Movie Fifty Eight
Letter Never Sent is one of the best movies I’ve ever seen and I had never even heard of it before Criterion announced it for release. It is a semi-lost gem of Russian filmmaking that I am still thinking about.
The film follows four Russian geologists who get dumped in Siberia to find diamonds for the government. As they spend more time together we learn more about their relationships with each other. The titular letter is something I won’t spoil. Immediately following their discovery they become trapped by an enormous fire and have to survive to get the information back to Moscow. The plot is fairly simple but the interaction between the geologists is incredibly realistic and touching. In fact, the entire thing is extremely realistic.

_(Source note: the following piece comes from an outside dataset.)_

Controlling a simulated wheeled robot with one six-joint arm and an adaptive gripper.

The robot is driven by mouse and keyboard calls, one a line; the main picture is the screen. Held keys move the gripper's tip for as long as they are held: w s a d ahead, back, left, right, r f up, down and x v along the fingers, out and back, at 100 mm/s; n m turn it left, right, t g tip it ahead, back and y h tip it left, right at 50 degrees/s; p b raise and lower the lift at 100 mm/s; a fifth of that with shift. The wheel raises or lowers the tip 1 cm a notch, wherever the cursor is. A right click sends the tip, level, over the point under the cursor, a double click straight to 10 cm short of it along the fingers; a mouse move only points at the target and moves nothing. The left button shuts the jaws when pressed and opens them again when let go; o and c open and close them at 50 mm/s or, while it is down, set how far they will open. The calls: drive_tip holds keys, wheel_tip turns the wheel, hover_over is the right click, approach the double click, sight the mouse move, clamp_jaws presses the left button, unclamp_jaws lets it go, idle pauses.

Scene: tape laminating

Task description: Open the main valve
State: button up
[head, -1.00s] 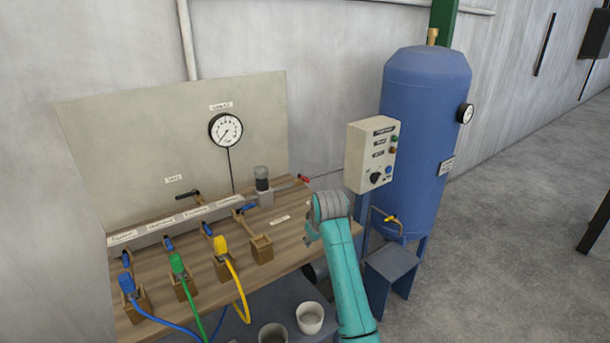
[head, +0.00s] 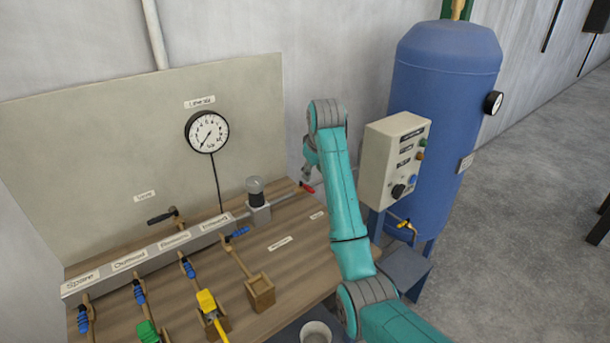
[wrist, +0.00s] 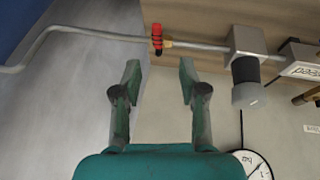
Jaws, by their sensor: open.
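The main valve is most likely the red-handled valve (head: 306,187) on the grey pipe at the bench's back right corner. In the wrist view the red handle (wrist: 157,38) lies across the pipe, just beyond the gap between my fingertips. My gripper (wrist: 155,75) is open and empty, its two fingers apart and not touching the handle. In the head view my arm reaches up beside the bench, and its end is near the red handle; the fingers are too small to make out there.
A grey filter unit (head: 257,200) sits on the pipe left of the red handle. A control box (head: 392,160) and blue tank (head: 440,130) stand close on the right. A pressure gauge (head: 207,132) hangs on the back panel. Blue-handled valves (head: 188,267) line the manifold.

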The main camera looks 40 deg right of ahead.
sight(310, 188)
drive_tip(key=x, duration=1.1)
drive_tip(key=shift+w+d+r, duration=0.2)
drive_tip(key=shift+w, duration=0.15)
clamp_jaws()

The fire is almost its own character. Before the geologists become trapped there is a raging fire superimposed over them. The camera work is also practically its own character. The shots are either close or distant and at times it almost seems like a documentary. The acting is so flawless it seems like everything was done in one single take and the actors are really trying to survive the Siberian wilderness. Letter Never Sent is unrelenting as a tale of survival.
Writing about Letter Never Sent truly makes me want to watch the film again and also find more films by the director and cinematographer, Mikhail Kalatozov and Sergei Urusevsky, respectively. Although the film is from the early 60s there is really no Russian propaganda to speak of, other than the devotion of these four geologists to their homeland.
I give it 5 surviving geologists out of 5.